Malgré la polarisation de la politique américaine, il existe un accord bipartisan sur la politique commerciale, en particulier sur la fermeté à l'égard de la Chine (qui plaît à de nombreux électeurs américains).

Quelle que soit l'issue des élections, la prochaine administration américaine devrait maintenir une position plus protectionniste sur le commerce mondial.

Par exemple, la renégociation de l'accord États-Unis-Mexique-Canada (USMCA) en 2026 semble litigieuse, quelle que soit la personne qui occupera le bureau ovale.

Harris pourrait se concentrer sur des alliances stratégiques et des accords commerciaux stables, en soutenant un ordre international fondé sur des règles. Trump pourrait préférer les accords bilatéraux et des alliances plus fluides.

Rôle de la Fed

La Fed a finalement réduit ses taux d'intérêt le mois dernier. Les banques centrales des pays émergents ont procédé à des réductions bien plus tôt, mais l'exemple de la Fed encouragera la poursuite de l'assouplissement monétaire sur ces marchés, ce qui est bénéfique pour la dette émergente.

Dans la plupart des pays émergents, les taux réels sont supérieurs à ceux des États-Unis. C'est particulièrement vrai en Amérique latine. Avec la modération de l'inflation dans de nombreux pays émergents, les banques centrales de ces pays devraient faire preuve de prudence, mais aussi d'opportunisme, dans leurs prochaines décisions en matière de taux.

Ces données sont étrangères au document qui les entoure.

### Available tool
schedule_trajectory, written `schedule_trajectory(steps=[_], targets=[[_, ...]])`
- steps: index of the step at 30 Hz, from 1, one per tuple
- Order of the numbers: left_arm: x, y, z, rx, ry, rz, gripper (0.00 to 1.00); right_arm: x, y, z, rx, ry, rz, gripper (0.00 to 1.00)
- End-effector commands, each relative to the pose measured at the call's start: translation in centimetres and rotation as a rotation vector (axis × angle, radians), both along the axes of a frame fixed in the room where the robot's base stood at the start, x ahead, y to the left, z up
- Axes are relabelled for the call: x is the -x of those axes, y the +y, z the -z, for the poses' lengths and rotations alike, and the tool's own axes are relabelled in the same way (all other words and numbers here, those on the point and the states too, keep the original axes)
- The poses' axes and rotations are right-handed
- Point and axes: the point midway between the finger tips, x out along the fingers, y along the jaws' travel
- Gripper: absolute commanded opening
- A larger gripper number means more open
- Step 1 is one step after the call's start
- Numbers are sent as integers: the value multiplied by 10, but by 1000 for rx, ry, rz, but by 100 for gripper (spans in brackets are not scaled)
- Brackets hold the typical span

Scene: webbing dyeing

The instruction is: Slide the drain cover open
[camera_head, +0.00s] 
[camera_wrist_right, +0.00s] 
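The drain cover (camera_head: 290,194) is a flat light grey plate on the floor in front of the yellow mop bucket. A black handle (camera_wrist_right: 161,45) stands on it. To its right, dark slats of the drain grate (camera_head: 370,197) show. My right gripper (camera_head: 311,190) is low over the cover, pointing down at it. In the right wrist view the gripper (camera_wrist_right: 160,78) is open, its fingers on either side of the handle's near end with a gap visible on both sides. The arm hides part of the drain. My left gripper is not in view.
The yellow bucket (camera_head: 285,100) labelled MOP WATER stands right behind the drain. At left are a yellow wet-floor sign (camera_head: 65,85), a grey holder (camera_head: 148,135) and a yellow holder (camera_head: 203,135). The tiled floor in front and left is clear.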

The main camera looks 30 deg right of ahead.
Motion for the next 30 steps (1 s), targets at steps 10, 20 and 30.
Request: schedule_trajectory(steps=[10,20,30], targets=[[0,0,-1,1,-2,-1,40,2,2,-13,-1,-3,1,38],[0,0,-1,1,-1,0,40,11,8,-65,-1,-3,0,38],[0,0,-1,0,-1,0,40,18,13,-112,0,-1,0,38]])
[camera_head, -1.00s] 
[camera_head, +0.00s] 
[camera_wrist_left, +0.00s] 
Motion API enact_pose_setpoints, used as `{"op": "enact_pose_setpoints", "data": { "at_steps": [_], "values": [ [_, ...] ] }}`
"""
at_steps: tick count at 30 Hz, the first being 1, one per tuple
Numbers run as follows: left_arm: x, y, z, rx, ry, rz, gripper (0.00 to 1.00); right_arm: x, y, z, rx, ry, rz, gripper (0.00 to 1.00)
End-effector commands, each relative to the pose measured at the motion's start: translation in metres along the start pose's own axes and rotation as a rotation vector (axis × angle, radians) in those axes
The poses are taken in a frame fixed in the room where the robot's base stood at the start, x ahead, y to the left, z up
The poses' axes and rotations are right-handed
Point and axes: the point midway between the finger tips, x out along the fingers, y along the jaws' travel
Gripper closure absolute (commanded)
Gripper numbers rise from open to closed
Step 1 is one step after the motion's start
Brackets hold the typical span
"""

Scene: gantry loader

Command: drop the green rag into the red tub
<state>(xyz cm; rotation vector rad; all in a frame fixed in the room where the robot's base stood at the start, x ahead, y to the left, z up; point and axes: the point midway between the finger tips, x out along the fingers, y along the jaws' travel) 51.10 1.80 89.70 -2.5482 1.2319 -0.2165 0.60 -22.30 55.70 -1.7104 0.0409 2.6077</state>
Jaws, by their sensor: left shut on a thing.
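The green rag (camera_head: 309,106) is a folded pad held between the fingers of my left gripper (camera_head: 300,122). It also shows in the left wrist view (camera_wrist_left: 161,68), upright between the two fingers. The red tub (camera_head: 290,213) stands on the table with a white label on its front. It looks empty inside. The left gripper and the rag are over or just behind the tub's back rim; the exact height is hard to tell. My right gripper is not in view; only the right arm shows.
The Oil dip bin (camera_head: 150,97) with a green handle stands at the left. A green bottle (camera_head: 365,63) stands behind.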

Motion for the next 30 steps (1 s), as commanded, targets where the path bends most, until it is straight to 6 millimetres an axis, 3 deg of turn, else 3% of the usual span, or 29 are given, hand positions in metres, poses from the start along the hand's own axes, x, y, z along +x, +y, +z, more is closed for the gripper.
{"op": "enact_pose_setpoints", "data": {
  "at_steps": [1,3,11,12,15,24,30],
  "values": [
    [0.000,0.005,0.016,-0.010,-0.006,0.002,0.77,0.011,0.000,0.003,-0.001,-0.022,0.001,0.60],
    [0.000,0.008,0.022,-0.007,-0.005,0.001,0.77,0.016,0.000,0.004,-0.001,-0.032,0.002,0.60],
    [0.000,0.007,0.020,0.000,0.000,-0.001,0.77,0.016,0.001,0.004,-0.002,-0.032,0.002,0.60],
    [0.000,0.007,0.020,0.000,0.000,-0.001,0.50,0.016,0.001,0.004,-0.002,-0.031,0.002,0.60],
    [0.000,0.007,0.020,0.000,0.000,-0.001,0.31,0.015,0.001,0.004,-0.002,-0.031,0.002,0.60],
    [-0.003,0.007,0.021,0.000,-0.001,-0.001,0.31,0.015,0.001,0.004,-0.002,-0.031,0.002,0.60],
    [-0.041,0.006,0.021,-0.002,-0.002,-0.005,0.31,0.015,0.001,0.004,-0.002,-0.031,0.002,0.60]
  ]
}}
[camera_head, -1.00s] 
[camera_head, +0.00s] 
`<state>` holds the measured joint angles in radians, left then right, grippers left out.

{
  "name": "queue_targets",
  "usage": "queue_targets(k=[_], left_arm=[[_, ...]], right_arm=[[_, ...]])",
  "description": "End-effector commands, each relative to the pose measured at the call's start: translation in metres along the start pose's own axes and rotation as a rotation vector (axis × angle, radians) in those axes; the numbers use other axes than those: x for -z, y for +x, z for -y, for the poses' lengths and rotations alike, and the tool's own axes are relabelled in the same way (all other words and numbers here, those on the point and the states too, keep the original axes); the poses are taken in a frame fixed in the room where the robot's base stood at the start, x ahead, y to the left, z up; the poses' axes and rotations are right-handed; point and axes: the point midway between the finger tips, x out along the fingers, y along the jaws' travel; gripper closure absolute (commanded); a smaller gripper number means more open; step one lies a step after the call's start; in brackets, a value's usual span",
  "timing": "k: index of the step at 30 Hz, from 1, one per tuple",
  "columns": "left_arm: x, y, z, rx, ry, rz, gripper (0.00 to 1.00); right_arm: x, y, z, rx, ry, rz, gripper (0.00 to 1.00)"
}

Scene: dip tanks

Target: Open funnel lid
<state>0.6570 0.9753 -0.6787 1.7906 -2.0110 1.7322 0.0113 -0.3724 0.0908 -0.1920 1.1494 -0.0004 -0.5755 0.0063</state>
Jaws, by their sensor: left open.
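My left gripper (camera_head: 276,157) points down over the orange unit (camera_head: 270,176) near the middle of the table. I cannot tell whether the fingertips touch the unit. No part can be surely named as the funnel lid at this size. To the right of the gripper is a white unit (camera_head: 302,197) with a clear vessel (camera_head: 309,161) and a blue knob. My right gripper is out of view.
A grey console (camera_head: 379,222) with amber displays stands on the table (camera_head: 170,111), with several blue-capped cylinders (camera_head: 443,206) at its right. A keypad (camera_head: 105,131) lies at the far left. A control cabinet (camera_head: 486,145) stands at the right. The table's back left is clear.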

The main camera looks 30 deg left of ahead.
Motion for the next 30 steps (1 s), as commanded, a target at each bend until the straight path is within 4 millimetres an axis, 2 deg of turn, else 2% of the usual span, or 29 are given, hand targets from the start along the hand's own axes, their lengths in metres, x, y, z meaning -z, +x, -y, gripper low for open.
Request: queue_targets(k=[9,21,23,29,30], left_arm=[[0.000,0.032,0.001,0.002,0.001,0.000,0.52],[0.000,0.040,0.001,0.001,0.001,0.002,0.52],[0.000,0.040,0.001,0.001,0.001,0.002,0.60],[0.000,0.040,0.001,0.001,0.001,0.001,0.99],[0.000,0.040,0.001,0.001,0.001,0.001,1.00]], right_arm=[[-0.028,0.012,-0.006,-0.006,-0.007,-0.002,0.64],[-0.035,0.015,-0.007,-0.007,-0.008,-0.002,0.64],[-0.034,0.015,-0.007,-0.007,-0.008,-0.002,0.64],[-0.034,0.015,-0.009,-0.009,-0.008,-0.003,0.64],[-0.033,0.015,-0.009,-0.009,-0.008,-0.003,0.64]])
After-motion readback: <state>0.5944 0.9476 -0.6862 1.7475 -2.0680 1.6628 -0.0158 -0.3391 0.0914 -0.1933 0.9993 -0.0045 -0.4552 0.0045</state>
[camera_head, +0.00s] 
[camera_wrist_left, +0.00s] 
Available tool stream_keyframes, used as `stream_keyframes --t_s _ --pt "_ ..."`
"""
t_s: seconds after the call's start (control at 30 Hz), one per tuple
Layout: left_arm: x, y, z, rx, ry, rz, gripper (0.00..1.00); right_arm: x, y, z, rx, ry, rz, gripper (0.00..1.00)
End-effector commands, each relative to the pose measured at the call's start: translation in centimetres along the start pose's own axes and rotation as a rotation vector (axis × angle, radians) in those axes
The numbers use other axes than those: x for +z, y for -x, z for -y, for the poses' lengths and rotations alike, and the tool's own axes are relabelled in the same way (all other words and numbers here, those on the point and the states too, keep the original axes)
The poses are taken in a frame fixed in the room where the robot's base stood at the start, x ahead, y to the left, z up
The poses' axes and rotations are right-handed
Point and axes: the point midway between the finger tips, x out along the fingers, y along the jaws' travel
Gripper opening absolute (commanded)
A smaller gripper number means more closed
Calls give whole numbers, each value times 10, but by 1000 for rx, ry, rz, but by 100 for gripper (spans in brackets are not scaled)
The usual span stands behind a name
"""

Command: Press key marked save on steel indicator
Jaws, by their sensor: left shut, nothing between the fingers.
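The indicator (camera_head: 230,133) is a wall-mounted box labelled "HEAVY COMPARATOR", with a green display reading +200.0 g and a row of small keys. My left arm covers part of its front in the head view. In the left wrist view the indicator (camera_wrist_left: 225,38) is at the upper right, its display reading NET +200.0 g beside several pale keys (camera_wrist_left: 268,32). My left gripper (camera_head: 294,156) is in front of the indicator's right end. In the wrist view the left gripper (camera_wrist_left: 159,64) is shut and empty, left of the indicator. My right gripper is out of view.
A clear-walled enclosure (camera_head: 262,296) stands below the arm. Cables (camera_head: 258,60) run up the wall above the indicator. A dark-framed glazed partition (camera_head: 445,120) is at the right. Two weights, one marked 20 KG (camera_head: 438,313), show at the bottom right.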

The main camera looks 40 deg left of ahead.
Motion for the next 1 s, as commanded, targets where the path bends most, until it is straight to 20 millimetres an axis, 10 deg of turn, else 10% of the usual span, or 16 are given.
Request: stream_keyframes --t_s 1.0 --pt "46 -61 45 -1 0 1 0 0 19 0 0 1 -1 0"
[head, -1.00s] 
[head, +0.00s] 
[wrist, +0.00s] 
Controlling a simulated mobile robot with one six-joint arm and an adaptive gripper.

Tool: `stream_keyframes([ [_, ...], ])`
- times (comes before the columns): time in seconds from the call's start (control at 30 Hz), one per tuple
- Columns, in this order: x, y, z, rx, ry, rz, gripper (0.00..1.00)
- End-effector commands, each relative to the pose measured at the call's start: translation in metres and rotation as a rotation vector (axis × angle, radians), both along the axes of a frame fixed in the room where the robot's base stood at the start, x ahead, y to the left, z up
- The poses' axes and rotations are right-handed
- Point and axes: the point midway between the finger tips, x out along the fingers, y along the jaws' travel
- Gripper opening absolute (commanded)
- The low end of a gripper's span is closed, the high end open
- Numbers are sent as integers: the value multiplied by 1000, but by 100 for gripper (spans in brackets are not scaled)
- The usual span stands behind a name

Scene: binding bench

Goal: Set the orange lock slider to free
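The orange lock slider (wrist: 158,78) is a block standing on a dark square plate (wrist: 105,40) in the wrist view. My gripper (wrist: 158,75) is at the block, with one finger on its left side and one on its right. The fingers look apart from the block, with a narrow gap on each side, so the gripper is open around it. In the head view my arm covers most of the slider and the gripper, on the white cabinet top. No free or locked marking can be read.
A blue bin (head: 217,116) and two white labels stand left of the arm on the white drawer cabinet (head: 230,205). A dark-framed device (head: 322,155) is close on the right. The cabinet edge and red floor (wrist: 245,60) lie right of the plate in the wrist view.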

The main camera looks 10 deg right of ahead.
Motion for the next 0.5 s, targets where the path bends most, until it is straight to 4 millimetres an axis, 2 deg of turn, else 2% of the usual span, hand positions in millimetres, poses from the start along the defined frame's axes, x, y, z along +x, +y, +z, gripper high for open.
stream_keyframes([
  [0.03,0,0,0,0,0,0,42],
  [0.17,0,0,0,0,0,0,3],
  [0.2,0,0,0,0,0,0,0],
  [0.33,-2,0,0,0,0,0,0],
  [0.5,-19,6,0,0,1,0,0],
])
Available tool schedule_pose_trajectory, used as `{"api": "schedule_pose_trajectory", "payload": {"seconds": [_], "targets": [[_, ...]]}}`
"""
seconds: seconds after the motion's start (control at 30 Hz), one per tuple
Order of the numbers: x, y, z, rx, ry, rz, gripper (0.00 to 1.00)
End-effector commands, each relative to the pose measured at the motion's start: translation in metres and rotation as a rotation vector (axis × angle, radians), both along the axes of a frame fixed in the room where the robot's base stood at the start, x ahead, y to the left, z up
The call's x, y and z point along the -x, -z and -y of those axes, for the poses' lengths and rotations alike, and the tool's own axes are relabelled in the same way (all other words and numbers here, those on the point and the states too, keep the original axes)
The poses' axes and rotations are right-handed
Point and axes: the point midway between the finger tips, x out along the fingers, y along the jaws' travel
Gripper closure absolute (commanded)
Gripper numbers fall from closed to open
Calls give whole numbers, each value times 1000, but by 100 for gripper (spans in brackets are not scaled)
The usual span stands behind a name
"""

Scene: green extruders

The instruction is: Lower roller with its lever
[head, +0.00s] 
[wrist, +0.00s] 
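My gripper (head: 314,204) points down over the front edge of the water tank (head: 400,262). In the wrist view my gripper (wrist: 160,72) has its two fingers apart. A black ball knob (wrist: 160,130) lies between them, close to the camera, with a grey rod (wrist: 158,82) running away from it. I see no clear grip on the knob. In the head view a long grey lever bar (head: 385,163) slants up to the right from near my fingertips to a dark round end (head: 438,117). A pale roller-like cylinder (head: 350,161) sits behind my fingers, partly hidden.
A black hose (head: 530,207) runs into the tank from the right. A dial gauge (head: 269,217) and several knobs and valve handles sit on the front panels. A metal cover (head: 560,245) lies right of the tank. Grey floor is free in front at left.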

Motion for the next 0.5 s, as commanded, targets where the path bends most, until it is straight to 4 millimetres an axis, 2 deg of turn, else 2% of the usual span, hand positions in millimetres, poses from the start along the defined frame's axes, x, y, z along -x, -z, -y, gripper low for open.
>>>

La Chine a également annoncé des mesures d'assouplissement plus agressives à la suite de la réduction d'un demi-point de pourcentage de la Fed. Ces mesures comprennent des transferts fiscaux et des baisses de taux pour soutenir la demande intérieure, bien que l'ampleur de ce changement d'étape dans la politique chinoise reste incertaine.

Cela dit, les élections américaines et une réévaluation de la trajectoire des taux de la Fed restent des défis potentiels pour les banques centrales des pays émergents à court et à moyen terme.

La volatilité des marchés et la vigueur soudaine du dollar pourraient retarder l'assouplissement des pays émergents. Une escalade de la guerre commerciale sous une présidence Trump pourrait également limiter les possibilités d'abaisser les taux d'intérêt.